63    In any event, as Spender J emphasised, provisions such as s 3A involves “a grant of a wide power” ([49]). Even if it were accepted that “the efficient management of a dispute” is a relevant purpose of such a provision, that is not the only purpose. The primary purpose of the TAA is to provide for the administration of taxation legislation which is directed to the assessment of taxable income and to the tax payable for the purposes of collecting revenue (see the pertinent observations of Gleeson CJ in Carr v Western Australia [2007] HCA 47; (2007) 232 CLR 138 at [6] concerning the presence in taxation legislation of the general purpose of raising revenue for government and more specific statutory purposes). In considering whether or not to give an undertaking such as that sought by the Oswals, the Commissioner is entitled to take into account a wide range of considerations which are relevant to that general statutory purpose. The Commissioner would not be confined to considering only matters which concern “the efficient management of a dispute”.

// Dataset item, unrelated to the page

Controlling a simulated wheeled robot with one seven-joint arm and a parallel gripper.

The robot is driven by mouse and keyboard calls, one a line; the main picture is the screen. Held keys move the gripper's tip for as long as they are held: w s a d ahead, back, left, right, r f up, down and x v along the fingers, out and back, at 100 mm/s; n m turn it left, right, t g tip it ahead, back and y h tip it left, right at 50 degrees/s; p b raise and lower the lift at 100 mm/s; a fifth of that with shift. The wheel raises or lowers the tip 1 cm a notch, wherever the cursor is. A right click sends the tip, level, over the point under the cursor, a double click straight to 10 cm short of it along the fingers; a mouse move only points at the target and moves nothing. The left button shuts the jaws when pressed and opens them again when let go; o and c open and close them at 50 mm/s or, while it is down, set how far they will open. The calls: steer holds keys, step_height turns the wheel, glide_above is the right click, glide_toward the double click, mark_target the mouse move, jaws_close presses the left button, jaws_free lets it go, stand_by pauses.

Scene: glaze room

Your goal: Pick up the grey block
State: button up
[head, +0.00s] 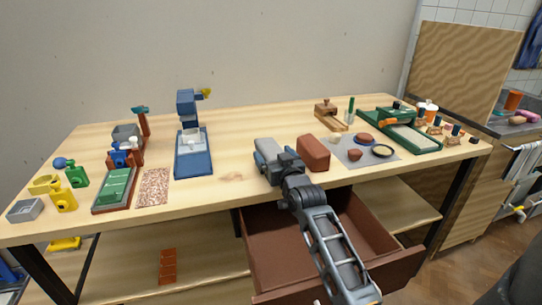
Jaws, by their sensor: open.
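A light grey block (265,147) appears to lie near the middle of the table, just left of a red-brown block. My dark grey gripper (281,167) is at its near right side and covers part of it. The gripper is open. Its fingertips are hard to make out against the grey, so I cannot tell whether they touch the block or stand around it.
The red-brown block (314,153) is close on the right. A grey mat (350,158) with small round items lies beyond it. A blue machine (193,160) stands left. An open drawer (270,255) juts out below the table edge. Bare wood lies behind the grey block.

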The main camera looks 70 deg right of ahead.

64    In the relevant circumstances here, the Commissioner was entitled to take into account such matters as the significant quantum of the Oswals’ taxation liability, the fact that they were not present in Australia and might never return to this country (in which case no issue would arise concerning the making of a DPO). Even if the Oswals were to return, it was plainly open to the Commissioner to decline to give the undertaking sought having regard to the breadth of the discretion under s 14S and the need for the Commissioner to consider a wide range of different facts and circumstances at the relevant time in determining whether or not to make a DPO. It was not unreasonable for the Commissioner to decline to give an undertaking at the time that he did and by reference to the matters set out in his solicitors’ correspondence.

Conclusion

65    For these reasons, the amended originating application should be dismissed and the applicants ordered to pay the respondents costs.

I certify that the preceding sixty-five (65) numbered paragraphs are a true copy of the Reasons for Judgment herein of the Honourable Justice Griffiths.